This is a book you probably will not read, although I lapped it up.
Others, with less refined taste than you, like it too. Last month it topped The Sunday Times hardback best seller list. As it costs £25 and has no illustrations that’s something. It is a true story by a first-time author charting his life from rags to riches and err riches. There is some Shakespearean catharsis but, spoiler, he stays rich.
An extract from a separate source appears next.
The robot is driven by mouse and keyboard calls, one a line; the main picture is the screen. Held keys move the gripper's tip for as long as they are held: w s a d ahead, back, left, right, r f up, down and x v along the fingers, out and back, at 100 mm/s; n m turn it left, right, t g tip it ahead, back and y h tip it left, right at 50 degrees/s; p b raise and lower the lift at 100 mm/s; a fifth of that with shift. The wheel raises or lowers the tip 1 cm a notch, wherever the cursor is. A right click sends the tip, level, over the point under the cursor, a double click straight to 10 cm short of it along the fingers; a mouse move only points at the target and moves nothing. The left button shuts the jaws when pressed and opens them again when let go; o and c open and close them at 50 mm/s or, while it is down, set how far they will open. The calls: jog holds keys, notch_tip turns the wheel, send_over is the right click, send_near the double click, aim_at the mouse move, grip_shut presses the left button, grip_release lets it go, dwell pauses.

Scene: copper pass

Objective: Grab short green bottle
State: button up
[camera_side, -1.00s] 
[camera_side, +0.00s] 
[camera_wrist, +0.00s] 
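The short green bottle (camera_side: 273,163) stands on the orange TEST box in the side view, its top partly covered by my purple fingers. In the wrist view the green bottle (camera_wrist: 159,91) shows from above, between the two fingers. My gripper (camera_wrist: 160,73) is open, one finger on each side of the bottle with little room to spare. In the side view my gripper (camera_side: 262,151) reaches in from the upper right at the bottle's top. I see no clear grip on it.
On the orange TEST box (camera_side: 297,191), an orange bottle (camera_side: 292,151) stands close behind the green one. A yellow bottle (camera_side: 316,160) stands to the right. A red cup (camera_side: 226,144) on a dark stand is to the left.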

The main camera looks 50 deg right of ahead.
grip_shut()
His life story so far, he is not yet forty, was not the most interesting aspect for me. His explanation of FX, interests rates, economies and how they interact was instructive and would be a good primer for an “A” Level Economics student. It was pitched just right for me. On another level his depiction of the characters working in dealing rooms in London and Tokyo for Citibank brought back more than a few memories. Thank goodness I didn’t do FX as I have always had trouble getting my head round exchange and interest rates and the men who do are not, how shall I put it, the sort of colleagues likely to want to talk about the last opera they went to. It is set rather recently: 2006 – 2014. There are no women on the floor and just one in HR.
Gary, oh how many Garys did I come across, shows the folly of having a focus only on making money. Almost none of the characters are happy or even in some instances sane. This book will be in paperback in a few months beyond doubt. Give it to anybody with $$$ in their eyes looking for a job in the City.
Christopher, from your description and without yet having read the book, I am sure the elder brother of the boy broker could write a similar tale. Every cloud has a silver lining, but one must remember that every silver lining has a cloud with it.